Baru setelah itu, lanjutnya, Pemerintah Provinsi Lampung mendorong kemitraan konservasi terhadap objek garapan di TNBBS, melakukan upaya bertahap dalam memindahkan pemukiman, penurunan paksa dan pengambil alihan objek garapan yang tidak sesuai hingga pemberian sanksi terhadap oknum-oknum yang terbukti “bermain” dalam pengelolaan TNBBS selama ini.
3. Kemiskinan dan kriminalitas mengintai dibalik rencana relokasi TNBBS

Lebih lanjut Irfan menjelaskan, masyarakat dapat menjadi subjek dalam pemulihan kawasan hutan dan lingkungan di kawasan TNBBS jika pemerintah dapat serius mendorong kemitraan konservasi ketimbang pemerintah memaksa untuk melakukan penertiban dan pengsiran yang kemudian akan semakin memperparah tingkat kemiskinan di Provinsi Lampung dan juga berpotensi meningkatkan angka kriminalitas.
"Pernyataan Kapolda Lampung Irjen Pol Helmy Santika sosialisasi akan terus dilakukan. Tetapi jika ada yang ngeyel, kami akan lakukan penegakan hukum. Itu merupakan pernyataaan yang mengintimidasi masyarakat tanpa berpikir akan direlokasi kemana masyarakat yang telah ada dengan jumlah ribuan jiwa," ucapnya.
Menurutnya, jika relokasi yang akan menjadi langkah pemerintah, ini jusru akan menimbulkan permasalahan baru. Itu karena, tentunya masyarakat yang direlokasi membutuhkan tempat tinggal, pekerjaan dan kebutuhan-kebutuhan lainnya.
"Pertanyaannya apakah pemerintah siap menanggung ini semua tanpa mengorbankan rakyat akibat kelalaian pemerintah dalam mengurus hutan," ujarnya.
4. Rp17 triliun harga dari kebijakan merusak dan rakyat kecil jadi korban

Irfan menyebut, di satu sisi, negara bersuara keras terhadap rakyat kecil. Di sisi lain, perusahaan besar yang secara nyata membuka ribuan hektare lahan dan menyebabkan kerusakan ekologis justru dibiarkan.
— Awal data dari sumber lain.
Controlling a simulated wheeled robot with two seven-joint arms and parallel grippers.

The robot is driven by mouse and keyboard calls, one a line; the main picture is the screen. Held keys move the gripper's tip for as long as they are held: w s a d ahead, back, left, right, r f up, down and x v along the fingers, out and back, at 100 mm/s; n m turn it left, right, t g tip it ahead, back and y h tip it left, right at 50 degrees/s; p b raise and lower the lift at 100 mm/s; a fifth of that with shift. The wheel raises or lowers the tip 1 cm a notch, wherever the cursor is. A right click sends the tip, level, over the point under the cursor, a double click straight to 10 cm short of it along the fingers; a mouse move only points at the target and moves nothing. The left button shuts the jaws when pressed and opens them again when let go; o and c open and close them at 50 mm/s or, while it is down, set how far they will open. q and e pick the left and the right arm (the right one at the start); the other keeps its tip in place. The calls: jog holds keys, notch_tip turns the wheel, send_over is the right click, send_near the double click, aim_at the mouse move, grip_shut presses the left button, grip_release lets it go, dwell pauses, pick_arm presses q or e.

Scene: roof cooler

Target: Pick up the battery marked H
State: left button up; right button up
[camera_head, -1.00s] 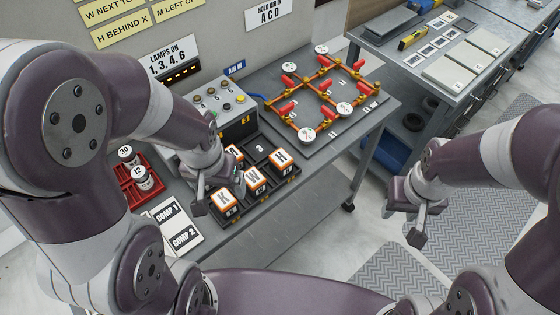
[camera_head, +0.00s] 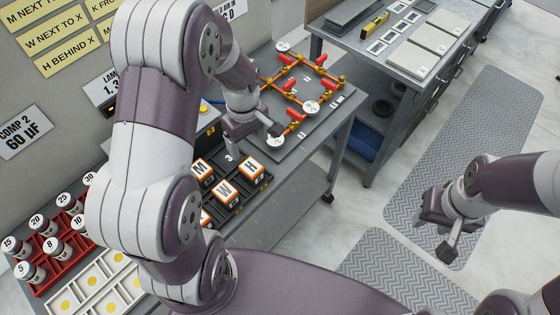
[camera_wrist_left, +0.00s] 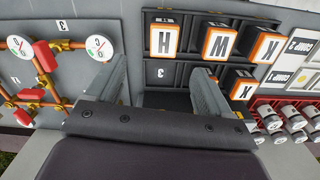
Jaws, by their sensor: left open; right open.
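The battery marked H (camera_head: 250,168) is a white-topped block with orange edges at the right of the black battery rack (camera_head: 238,207). It also shows upside down in the left wrist view (camera_wrist_left: 163,39), at the top left of the rack. My left gripper (camera_head: 253,137) is open and empty, just beyond the rack in the head view. In the left wrist view its two fingers (camera_wrist_left: 158,90) are spread, apart from the H battery, near the empty slot marked 3. My right gripper (camera_head: 445,228) is open and empty over the floor at the right.
The battery marked W (camera_head: 225,191) stands beside H, and others sit nearby in the rack. A pipe panel (camera_head: 295,100) with red valves and round gauges lies beyond it. A red tray (camera_head: 62,260) with several labelled cans is at the left.

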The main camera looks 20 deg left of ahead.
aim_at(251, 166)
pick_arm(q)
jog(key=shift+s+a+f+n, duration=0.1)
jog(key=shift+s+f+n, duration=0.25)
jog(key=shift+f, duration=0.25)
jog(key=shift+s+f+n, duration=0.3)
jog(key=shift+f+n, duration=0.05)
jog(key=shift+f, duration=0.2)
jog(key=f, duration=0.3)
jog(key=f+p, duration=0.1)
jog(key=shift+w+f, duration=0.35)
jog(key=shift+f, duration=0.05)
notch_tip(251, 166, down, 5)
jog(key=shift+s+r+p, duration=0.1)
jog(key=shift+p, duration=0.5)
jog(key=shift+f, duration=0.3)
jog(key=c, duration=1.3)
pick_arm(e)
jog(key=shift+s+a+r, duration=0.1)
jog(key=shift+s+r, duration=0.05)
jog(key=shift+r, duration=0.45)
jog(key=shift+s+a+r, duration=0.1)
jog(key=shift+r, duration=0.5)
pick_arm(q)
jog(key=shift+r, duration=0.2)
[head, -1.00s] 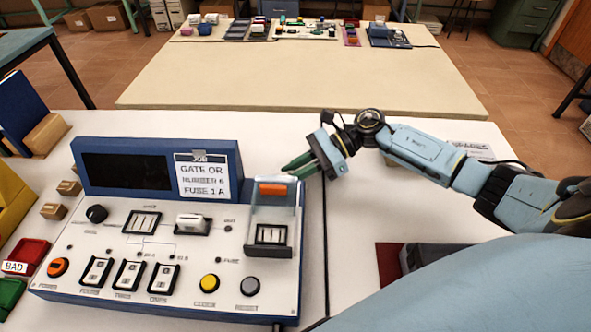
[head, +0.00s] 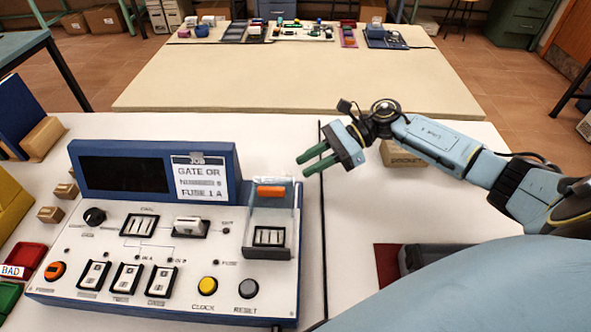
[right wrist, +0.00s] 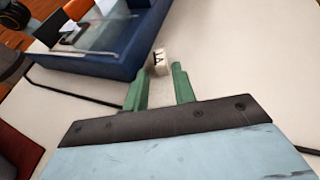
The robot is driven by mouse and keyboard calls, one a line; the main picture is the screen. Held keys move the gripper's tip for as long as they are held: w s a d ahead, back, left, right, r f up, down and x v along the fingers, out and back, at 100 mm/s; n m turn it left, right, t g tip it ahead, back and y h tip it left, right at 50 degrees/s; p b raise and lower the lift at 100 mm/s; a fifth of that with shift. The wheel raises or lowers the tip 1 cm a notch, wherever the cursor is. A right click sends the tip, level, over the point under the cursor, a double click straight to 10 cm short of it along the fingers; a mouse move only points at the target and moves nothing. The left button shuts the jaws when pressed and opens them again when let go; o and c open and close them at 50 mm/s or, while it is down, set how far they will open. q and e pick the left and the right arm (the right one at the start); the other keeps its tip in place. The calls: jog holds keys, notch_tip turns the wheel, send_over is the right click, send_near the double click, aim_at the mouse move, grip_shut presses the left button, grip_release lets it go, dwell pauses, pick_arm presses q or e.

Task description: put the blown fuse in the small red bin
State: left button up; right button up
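The small red bin (head: 28,256), labelled BAD, stands at the left edge beside the console (head: 170,255). The console has an orange piece (head: 271,191) under a clear cover (head: 270,215) at its right end. My left gripper is not in view.
A green bin (head: 10,296) sits in front of the red one. Small wooden blocks (head: 50,214) lie left of the console. A tan box (head: 405,160) is partly behind my right arm. A dark box on a red mat (head: 387,262) is at the right. The white table behind the console is mostly clear.

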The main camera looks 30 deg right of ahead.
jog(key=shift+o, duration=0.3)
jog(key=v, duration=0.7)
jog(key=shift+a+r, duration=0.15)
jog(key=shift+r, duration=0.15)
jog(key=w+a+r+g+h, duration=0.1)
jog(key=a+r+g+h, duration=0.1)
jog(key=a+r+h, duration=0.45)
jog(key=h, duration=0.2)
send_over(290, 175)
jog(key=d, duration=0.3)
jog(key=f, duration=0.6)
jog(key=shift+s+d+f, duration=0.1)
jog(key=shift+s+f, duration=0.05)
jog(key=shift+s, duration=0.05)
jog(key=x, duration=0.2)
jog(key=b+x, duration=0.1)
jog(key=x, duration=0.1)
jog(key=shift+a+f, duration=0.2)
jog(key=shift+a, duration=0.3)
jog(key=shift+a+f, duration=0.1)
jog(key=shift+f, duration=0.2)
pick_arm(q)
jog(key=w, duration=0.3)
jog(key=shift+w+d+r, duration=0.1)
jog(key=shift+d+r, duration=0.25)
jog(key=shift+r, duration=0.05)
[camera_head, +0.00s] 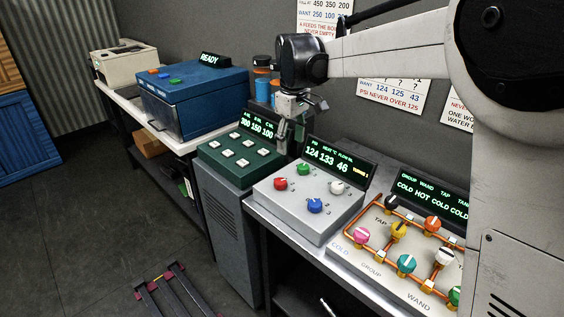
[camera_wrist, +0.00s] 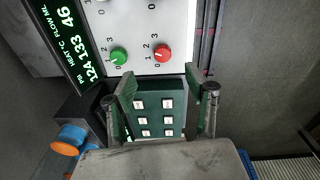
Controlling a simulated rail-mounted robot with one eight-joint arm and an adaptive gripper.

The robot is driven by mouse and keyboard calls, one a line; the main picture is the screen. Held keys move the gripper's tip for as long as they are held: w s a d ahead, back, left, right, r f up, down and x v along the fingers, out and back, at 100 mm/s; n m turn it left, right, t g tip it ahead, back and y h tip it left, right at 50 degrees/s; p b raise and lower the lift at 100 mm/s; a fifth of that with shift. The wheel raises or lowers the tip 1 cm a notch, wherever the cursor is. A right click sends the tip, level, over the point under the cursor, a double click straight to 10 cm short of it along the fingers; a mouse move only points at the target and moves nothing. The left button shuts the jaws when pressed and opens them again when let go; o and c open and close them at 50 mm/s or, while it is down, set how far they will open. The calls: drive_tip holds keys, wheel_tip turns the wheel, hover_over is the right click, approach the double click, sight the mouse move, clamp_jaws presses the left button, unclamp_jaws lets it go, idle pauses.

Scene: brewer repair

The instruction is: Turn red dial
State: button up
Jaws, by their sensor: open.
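The red dial (camera_head: 280,184) sits at the front left of a light grey control box (camera_head: 309,229), with green, blue and white dials on the same face. It also shows in the wrist view (camera_wrist: 163,53), to the right of the green dial (camera_wrist: 118,55), with small numbers printed around it. My gripper (camera_head: 290,145) points down behind the green button box and the grey box, apart from the dials. In the wrist view my gripper (camera_wrist: 163,90) has its two fingers spread with nothing between them; the red dial lies beyond the fingertips.
The display (camera_head: 327,161) on the grey box reads 124, 133, 46. A green button box (camera_head: 215,160) adjoins on the left, and a blue machine (camera_head: 190,100) stands farther back. A panel with copper pipes and knobs (camera_head: 401,231) is at right. Orange-and-blue canisters (camera_head: 262,85) stand by the wall.

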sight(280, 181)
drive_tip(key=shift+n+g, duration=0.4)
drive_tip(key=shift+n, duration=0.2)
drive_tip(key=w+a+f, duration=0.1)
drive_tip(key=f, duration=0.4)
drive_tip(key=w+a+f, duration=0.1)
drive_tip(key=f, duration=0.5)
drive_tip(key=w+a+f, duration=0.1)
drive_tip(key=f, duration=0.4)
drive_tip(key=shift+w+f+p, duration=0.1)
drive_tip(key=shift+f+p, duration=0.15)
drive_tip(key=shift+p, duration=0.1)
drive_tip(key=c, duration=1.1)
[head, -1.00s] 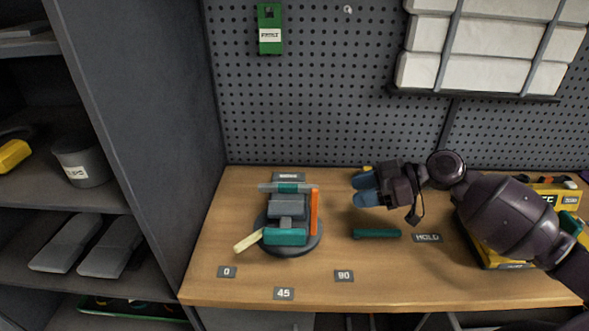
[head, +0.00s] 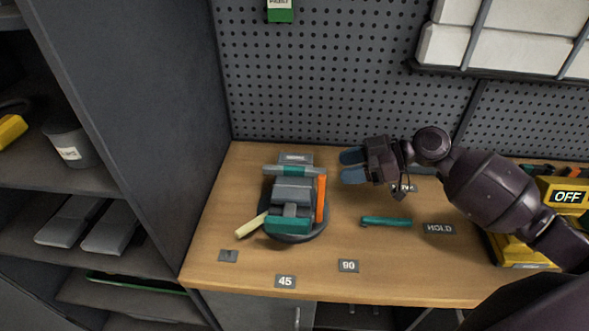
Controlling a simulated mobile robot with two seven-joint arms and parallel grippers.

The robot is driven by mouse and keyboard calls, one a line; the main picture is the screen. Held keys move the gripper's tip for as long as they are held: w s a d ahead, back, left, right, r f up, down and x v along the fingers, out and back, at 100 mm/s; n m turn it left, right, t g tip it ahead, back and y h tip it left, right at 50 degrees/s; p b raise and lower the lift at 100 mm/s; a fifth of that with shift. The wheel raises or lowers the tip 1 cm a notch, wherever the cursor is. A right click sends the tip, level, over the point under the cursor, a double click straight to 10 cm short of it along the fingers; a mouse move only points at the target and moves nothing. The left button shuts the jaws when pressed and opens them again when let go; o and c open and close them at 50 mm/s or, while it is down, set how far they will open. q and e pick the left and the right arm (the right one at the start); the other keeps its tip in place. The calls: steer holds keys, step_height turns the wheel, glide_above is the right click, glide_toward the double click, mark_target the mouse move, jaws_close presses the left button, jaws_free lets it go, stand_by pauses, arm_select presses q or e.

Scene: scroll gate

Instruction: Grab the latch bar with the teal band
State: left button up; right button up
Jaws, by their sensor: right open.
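The latch bar, a grey bar with a teal band (head: 294,170), lies crosswise at the back of a clamp-like device (head: 291,193) on the bench. The device has a round dark base, grey blocks, a teal front block, an orange upright strip and a pale yellow lever. My right gripper (head: 345,167) is to the right of the bar's right end, with its two blue fingertips pointing left toward it. It is open and empty, with a small gap between it and the bar. My left gripper is not in view.
A loose teal piece (head: 386,221) lies beside the HOLD label (head: 439,228). Labels 45 (head: 285,281) and 90 (head: 348,265) lie in front of the device. A yellow box reading OFF (head: 567,197) stands right. A grey cabinet side (head: 130,110) borders the left.

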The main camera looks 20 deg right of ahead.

Ia mencontohkan, dalam kasus pembakaran lahan untuk panen tebu, perusahaan-perusahaan besar diuntungkan, sementara rakyat kecil yang menggantungkan hidup dari hutan ditindas.
"Bahkan, beberapa kebijakan justru memfasilitasi perusakan lingkungan, seperti penerbitan peraturan gubernur yang melegalkan pembakaran lahan untuk panen tebu, yang telah menyebabkan kerugian lingkungan hingga 17 triliun," tandasnya.